▶

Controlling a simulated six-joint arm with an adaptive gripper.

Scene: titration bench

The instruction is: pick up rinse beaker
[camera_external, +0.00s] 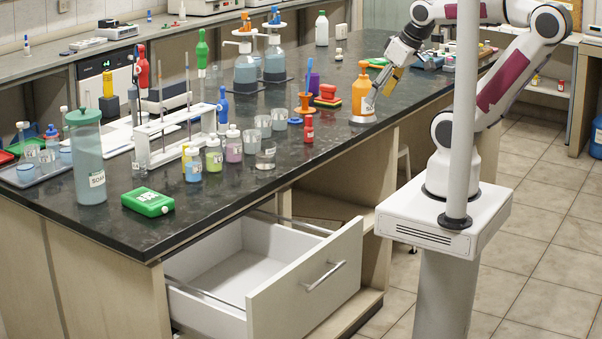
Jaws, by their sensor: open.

◀

# Problem details:
Please write out all of the material above without changing a word, and omit any pictures.

# Answer in full:
Controlling a simulated six-joint arm with an adaptive gripper.

Scene: titration bench

The instruction is: pick up rinse beaker
[camera_external, +0.00s] 
Jaws, by their sensor: open.

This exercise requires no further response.